Short task: Retype the material in full, keeping every word the same.

START Given material

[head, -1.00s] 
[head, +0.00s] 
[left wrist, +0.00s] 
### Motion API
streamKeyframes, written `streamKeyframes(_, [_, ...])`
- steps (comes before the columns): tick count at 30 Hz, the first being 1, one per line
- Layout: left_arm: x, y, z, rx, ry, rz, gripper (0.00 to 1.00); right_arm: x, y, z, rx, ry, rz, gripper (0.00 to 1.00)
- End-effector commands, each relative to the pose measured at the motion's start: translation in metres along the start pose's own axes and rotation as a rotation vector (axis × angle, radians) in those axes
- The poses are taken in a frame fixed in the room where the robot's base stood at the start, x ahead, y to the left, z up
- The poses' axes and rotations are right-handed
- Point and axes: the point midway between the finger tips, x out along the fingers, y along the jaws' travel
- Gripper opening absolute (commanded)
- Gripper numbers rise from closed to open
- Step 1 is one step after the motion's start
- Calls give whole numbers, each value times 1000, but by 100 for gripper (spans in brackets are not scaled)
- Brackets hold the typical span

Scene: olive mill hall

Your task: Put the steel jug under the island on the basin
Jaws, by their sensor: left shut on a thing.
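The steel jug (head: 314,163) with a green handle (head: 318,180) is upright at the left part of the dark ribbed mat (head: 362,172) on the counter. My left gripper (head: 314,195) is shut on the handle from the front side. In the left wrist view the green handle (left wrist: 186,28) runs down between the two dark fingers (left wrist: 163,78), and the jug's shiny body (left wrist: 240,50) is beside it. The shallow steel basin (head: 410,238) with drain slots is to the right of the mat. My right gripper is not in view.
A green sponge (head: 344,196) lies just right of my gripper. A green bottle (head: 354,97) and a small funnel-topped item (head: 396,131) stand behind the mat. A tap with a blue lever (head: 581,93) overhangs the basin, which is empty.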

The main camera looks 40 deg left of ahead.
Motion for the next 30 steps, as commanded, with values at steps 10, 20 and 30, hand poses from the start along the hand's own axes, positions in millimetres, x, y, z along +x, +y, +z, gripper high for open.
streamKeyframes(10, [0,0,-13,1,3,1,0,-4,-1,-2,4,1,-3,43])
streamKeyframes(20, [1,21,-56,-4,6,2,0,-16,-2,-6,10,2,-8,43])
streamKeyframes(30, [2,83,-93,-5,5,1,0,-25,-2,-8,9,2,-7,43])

END Given material

Expected answer:
[head, -1.00s] 
[head, +0.00s] 
[left wrist, +0.00s] 
### Motion API
streamKeyframes, written `streamKeyframes(_, [_, ...])`
- steps (comes before the columns): tick count at 30 Hz, the first being 1, one per line
- Layout: left_arm: x, y, z, rx, ry, rz, gripper (0.00 to 1.00); right_arm: x, y, z, rx, ry, rz, gripper (0.00 to 1.00)
- End-effector commands, each relative to the pose measured at the motion's start: translation in metres along the start pose's own axes and rotation as a rotation vector (axis × angle, radians) in those axes
- The poses are taken in a frame fixed in the room where the robot's base stood at the start, x ahead, y to the left, z up
- The poses' axes and rotations are right-handed
- Point and axes: the point midway between the finger tips, x out along the fingers, y along the jaws' travel
- Gripper opening absolute (commanded)
- Gripper numbers rise from closed to open
- Step 1 is one step after the motion's start
- Calls give whole numbers, each value times 1000, but by 100 for gripper (spans in brackets are not scaled)
- Brackets hold the typical span

Scene: olive mill hall

Your task: Put the steel jug under the island on the basin
Jaws, by their sensor: left shut on a thing.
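The steel jug (head: 314,163) with a green handle (head: 318,180) is upright at the left part of the dark ribbed mat (head: 362,172) on the counter. My left gripper (head: 314,195) is shut on the handle from the front side. In the left wrist view the green handle (left wrist: 186,28) runs down between the two dark fingers (left wrist: 163,78), and the jug's shiny body (left wrist: 240,50) is beside it. The shallow steel basin (head: 410,238) with drain slots is to the right of the mat. My right gripper is not in view.
A green sponge (head: 344,196) lies just right of my gripper. A green bottle (head: 354,97) and a small funnel-topped item (head: 396,131) stand behind the mat. A tap with a blue lever (head: 581,93) overhangs the basin, which is empty.

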The main camera looks 40 deg left of ahead.
Motion for the next 30 steps, as commanded, with values at steps 10, 20 and 30, hand poses from the start along the hand's own axes, positions in millimetres, x, y, z along +x, +y, +z, gripper high for open.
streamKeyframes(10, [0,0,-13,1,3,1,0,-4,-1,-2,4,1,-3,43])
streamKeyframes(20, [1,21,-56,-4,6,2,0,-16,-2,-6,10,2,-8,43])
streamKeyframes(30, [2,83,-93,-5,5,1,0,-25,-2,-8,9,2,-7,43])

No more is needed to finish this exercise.